- **Provided data**

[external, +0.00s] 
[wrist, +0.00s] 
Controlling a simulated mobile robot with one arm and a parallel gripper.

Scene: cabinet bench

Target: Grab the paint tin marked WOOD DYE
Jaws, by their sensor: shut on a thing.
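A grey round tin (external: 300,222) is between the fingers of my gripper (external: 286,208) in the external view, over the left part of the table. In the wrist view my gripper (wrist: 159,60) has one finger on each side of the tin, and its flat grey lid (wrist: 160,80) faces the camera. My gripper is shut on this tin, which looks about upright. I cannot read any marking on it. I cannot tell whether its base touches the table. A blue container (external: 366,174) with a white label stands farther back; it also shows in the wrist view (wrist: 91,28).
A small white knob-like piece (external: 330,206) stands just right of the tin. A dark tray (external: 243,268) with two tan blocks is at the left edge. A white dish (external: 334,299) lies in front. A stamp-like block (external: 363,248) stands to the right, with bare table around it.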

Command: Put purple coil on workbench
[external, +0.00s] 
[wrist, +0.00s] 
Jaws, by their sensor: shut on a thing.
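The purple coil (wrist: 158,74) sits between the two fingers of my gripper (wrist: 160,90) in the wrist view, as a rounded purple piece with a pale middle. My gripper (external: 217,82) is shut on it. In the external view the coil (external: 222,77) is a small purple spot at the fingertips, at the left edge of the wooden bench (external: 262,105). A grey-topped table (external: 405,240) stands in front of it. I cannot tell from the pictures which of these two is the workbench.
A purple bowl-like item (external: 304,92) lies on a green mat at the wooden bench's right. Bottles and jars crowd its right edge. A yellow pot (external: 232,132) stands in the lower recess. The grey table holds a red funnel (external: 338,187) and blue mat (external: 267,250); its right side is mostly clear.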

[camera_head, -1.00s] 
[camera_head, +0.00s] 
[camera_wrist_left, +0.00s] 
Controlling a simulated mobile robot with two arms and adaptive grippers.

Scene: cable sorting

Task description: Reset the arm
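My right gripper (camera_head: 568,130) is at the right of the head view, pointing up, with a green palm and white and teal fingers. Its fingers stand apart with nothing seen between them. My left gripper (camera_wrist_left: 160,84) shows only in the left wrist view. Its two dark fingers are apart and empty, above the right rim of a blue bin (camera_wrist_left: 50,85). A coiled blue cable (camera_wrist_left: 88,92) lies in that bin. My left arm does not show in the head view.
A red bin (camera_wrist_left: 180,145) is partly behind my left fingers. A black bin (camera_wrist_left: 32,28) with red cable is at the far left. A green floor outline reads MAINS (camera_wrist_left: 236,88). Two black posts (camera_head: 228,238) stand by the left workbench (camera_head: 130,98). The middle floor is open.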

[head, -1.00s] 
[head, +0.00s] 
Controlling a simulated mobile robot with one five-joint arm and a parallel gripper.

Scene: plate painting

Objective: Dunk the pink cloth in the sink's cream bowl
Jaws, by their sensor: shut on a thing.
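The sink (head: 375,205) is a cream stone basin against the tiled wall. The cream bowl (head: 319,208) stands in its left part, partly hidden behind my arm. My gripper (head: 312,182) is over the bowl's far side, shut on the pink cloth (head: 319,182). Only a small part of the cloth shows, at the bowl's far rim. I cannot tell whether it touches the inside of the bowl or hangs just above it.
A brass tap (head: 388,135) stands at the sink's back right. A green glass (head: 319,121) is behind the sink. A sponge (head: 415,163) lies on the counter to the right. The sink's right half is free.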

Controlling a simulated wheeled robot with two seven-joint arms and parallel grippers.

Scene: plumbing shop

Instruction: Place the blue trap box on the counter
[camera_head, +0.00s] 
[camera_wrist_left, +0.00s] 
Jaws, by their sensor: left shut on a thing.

- **What to work on**
All lines from the line containing "Instruction: Place the" through the end of the listing above are to be duplicated exactly; include both ends and nothing further.

- **Solution to the problem**
Instruction: Place the blue trap box on the counter
[camera_head, +0.00s] 
[camera_wrist_left, +0.00s] 
Jaws, by their sensor: left shut on a thing.

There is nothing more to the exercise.